- [EXERCISE TASK] Retype the material word for word.

- [AVAILABLE DATA]
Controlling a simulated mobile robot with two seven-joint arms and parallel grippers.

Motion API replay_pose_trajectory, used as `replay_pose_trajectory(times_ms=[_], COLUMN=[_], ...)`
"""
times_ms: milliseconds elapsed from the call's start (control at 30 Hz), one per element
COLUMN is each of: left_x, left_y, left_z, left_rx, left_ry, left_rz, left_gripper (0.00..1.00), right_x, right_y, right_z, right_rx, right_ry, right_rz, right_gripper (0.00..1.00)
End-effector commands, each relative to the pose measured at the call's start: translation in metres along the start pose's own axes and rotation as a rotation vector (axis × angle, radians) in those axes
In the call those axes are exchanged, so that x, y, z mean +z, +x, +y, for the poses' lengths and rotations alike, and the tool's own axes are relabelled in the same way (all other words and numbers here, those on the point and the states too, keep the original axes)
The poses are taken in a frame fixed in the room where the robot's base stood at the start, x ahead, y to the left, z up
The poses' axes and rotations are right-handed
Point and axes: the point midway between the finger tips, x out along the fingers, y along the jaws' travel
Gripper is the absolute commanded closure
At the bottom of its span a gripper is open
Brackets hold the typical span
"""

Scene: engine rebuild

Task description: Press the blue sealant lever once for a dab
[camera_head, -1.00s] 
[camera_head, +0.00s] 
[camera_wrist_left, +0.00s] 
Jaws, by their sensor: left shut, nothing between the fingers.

- [REPLY TO THE EXERCISE]
Controlling a simulated mobile robot with two seven-joint arms and parallel grippers.

Motion API replay_pose_trajectory, used as `replay_pose_trajectory(times_ms=[_], COLUMN=[_], ...)`
"""
times_ms: milliseconds elapsed from the call's start (control at 30 Hz), one per element
COLUMN is each of: left_x, left_y, left_z, left_rx, left_ry, left_rz, left_gripper (0.00..1.00), right_x, right_y, right_z, right_rx, right_ry, right_rz, right_gripper (0.00..1.00)
End-effector commands, each relative to the pose measured at the call's start: translation in metres along the start pose's own axes and rotation as a rotation vector (axis × angle, radians) in those axes
In the call those axes are exchanged, so that x, y, z mean +z, +x, +y, for the poses' lengths and rotations alike, and the tool's own axes are relabelled in the same way (all other words and numbers here, those on the point and the states too, keep the original axes)
The poses are taken in a frame fixed in the room where the robot's base stood at the start, x ahead, y to the left, z up
The poses' axes and rotations are right-handed
Point and axes: the point midway between the finger tips, x out along the fingers, y along the jaws' travel
Gripper is the absolute commanded closure
At the bottom of its span a gripper is open
Brackets hold the typical span
"""

Scene: engine rebuild

Task description: Press the blue sealant lever once for a dab
[camera_head, -1.00s] 
[camera_head, +0.00s] 
[camera_wrist_left, +0.00s] 
Jaws, by their sensor: left shut, nothing between the fingers.

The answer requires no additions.